● The request
Return each line containing "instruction".

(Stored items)
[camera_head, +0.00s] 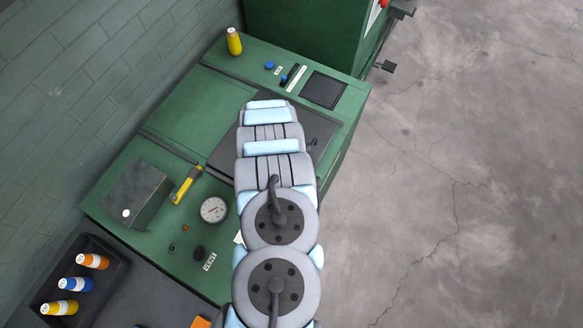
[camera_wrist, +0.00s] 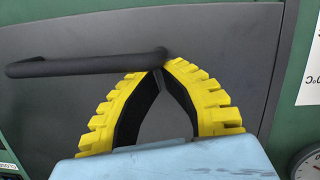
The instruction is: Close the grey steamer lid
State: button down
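The grey lid (camera_head: 227,157) is a dark panel on the green bench, partly hidden under my arm in the head view. It looks to lie about flat, but I cannot tell whether it is fully down. In the wrist view the lid (camera_wrist: 215,45) fills most of the background, with a black bar handle (camera_wrist: 80,64) across it. My gripper (camera_wrist: 161,68) has yellow ribbed fingers with their tips together at the handle's right end. I cannot tell whether the tips touch the handle. My gripper is hidden behind my arm in the head view.
The green bench (camera_head: 190,98) carries a yellow bottle (camera_head: 234,42), a grey box (camera_head: 138,194), a yellow-handled lever (camera_head: 186,185), a round gauge (camera_head: 214,209) and a dark panel (camera_head: 323,90). Open floor lies right.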

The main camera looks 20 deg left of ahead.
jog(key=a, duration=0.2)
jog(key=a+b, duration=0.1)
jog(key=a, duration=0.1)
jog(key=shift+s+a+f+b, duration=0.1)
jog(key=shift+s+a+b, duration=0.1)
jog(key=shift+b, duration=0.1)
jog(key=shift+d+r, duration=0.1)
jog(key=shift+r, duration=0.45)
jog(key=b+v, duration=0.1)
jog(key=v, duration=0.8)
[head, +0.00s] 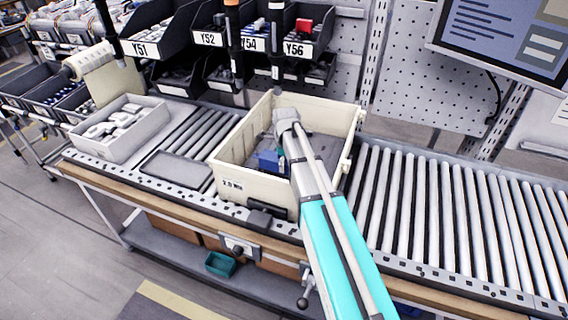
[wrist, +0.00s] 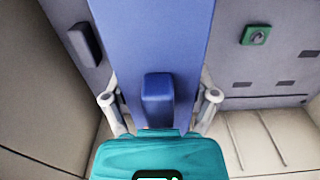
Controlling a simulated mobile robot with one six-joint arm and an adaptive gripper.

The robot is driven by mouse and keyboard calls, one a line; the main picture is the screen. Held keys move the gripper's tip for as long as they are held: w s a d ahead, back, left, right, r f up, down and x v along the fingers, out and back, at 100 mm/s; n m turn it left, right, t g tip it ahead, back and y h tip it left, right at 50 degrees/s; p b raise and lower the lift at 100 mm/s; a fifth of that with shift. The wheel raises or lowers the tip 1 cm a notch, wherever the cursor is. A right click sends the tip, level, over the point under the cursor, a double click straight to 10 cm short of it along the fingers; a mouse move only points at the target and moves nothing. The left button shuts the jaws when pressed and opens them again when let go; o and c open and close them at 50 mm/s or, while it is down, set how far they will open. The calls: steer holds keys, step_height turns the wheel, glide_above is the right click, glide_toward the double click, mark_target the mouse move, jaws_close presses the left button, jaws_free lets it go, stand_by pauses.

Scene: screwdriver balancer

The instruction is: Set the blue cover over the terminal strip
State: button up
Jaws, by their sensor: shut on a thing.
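The blue cover (wrist: 150,40) fills the upper middle of the wrist view, with a raised blue grip block on its top. My gripper (wrist: 160,98) has a finger on either side of this block and is shut on it. In the head view the cover (head: 268,160) is small and blue, low inside the cream tote, beneath the end of my arm. I cannot make out the terminal strip in either view. I cannot tell whether the cover rests on anything or hangs free.
The cream tote (head: 228,172) stands on the roller conveyor, its walls close around my gripper. On its grey floor are a dark block (wrist: 85,44) and a green square part (wrist: 256,36). A grey tray (head: 145,137) of white parts stands left; the right rollers (head: 450,210) are clear.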

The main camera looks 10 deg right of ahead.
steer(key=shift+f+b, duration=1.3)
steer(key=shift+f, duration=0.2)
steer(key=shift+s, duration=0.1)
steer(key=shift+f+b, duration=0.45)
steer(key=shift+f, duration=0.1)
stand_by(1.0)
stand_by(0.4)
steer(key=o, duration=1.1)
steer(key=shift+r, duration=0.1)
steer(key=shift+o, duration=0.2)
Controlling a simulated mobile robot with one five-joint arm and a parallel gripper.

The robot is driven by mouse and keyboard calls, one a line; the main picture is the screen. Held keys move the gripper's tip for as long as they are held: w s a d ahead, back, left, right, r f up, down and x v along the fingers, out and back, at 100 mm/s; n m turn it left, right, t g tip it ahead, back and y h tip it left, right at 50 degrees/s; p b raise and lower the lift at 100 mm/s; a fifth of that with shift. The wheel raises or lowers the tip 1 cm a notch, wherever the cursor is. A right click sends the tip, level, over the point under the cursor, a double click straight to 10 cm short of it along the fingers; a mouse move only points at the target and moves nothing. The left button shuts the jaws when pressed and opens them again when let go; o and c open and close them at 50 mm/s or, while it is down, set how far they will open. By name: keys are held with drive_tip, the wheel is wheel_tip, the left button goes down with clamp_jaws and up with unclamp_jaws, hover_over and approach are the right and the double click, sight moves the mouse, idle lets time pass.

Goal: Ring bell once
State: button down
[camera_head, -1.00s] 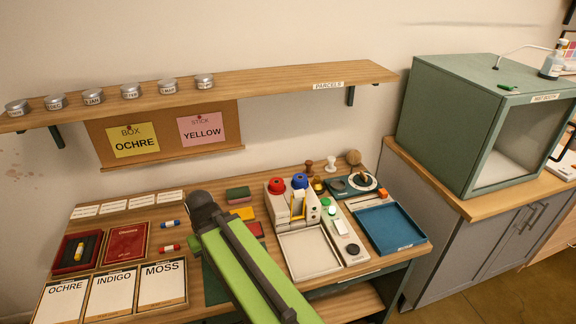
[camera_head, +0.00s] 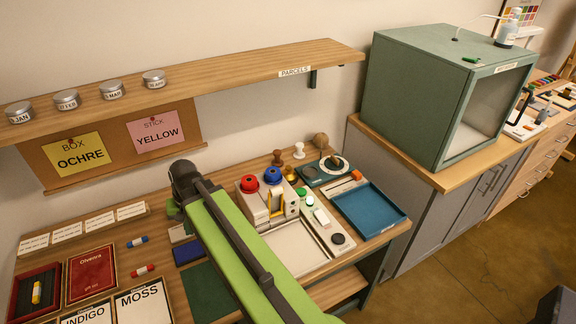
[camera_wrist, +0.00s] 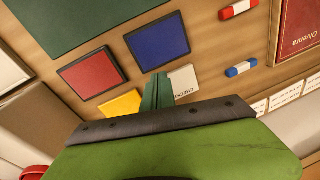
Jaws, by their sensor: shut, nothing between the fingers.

● Solution for this problem
The instruction is: Close the grey steamer lid
The instruction is: Set the blue cover over the terminal strip

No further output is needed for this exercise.